Lemma 4 indicates that the estimator \({\hat{C}}\) belongs to the set

$$\begin{aligned} {\mathcal {C}}_0=\{C\in {\mathbb {R}}^{p\times q}:\Vert \varDelta _{\overline{{\mathcal {C}}}_r^\perp }\Vert _* \le 3\Vert \varDelta _{\overline{{\mathcal {C}}}_r}\Vert _*+4\sum _{k=r+1}^{q}\sigma _k, \varDelta =C-C^*\}. \end{aligned}$$

The next result is to establish the RSC condition. Consider the quantity

$$\begin{aligned} \delta {\mathcal {L}}_\eta (C,C^*)={\mathcal {L}}_\eta (C)-{\mathcal {L}}_\eta (C^*)-\langle \nabla {\mathcal {L}}_\eta (C^*),{\varDelta }\rangle . \end{aligned}$$

Lemma 5

(Lower bound of \(\delta {\mathcal {L}}_\eta (C,C^*)\)) Consider the reduced-rank regression problem (9). Suppose that Assumption 12 and 4 hold, and the noises \(\xi _t\)’s are distributed symmetrically about zero.

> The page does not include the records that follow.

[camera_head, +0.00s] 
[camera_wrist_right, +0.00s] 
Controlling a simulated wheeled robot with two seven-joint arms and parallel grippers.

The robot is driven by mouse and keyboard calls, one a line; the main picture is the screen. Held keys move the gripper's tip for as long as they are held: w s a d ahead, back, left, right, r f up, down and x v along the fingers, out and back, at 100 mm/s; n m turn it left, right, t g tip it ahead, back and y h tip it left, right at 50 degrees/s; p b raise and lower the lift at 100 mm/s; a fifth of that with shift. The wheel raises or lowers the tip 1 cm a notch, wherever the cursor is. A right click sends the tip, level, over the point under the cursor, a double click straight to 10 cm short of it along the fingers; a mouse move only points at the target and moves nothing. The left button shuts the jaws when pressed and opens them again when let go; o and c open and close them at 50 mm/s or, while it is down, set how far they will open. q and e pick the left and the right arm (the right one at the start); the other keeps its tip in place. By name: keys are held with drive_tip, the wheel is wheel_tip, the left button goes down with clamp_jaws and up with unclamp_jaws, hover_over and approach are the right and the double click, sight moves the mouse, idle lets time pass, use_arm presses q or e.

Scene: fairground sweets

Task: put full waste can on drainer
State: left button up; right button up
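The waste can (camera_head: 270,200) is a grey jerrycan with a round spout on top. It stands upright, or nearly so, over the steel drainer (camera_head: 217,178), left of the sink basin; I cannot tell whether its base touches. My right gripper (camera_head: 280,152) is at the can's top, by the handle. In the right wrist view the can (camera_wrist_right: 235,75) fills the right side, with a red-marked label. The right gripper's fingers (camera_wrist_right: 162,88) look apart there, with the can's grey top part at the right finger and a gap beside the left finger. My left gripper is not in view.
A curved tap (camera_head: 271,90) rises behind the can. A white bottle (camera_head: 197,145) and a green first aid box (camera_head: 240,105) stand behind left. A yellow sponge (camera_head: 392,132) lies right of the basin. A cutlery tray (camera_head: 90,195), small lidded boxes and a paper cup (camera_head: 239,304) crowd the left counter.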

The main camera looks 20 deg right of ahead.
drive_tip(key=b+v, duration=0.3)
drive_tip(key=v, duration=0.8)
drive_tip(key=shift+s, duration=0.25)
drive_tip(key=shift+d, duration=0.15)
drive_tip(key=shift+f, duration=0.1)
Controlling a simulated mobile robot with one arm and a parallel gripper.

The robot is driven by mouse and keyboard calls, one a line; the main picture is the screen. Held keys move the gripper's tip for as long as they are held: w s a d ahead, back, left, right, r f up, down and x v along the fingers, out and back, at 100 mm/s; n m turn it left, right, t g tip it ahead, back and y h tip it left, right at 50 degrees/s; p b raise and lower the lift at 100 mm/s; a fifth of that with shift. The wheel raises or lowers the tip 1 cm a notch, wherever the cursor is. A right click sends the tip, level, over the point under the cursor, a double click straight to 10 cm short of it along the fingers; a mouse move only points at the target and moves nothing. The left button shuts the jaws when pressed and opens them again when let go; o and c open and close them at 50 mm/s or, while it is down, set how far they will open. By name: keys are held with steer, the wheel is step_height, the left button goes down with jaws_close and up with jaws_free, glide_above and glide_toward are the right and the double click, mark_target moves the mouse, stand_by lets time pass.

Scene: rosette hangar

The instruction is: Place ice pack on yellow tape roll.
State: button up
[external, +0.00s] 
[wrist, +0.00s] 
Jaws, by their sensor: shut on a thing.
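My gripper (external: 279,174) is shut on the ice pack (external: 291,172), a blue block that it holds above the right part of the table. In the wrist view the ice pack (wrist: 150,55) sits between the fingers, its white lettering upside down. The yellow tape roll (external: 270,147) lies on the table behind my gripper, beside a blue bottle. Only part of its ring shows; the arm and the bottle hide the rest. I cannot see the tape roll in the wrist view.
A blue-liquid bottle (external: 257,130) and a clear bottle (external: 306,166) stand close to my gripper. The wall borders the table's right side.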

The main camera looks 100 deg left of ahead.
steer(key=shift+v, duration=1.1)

Suppose the regularization parameter in optimization problem (9) satisfies

$$\begin{aligned} \gamma \ge 2 \sigma _1(\nabla {\mathcal {L}}_\eta (C^*)). \end{aligned}$$

Then for any \(x>0\) and \(C\in \{C:\Vert C-C^*\Vert _F\le \eta \}\cap {\mathcal {C}}_0\),

$$\begin{aligned} \delta {\mathcal {L}}_\eta (C, C^*) \ge \frac{n\sigma _n(\varSigma )}{2c_1^2}\Vert \varDelta \Vert _F^2 - 48\sqrt{2r}\eta \sigma _1(\varSigma )(\sqrt{4n(p+q)+2nx}+2(p+q)+x)\Vert \varDelta \Vert _F, \end{aligned}$$

with probability at least \(1-e^{-x}\).

By controlling the negative term and setting the right side to be greater than 0, we have the restricted strong convexity property.

Lemma 6

(Restricted Strong Convexity) Suppose that all the conditions in Lemma 5 hold, then for \(C\in \{C:\Vert C-C^*\Vert _F\le \eta \}\cap {\mathcal {C}}_0\) and \(n>C_2\frac{\sigma _1(\varSigma )}{\sigma _n(\varSigma )}c_1^2{r(p+q)}\), where \(C_2\) is a constant,

$$\begin{aligned} \delta {\mathcal {L}}_\eta (C, C^*) \ge \frac{n\sigma _n(\varSigma )}{4c_1^2}\Vert \varDelta \Vert _F^2, \end{aligned}$$

with probability at least \(1-(p+q)^{-1}\).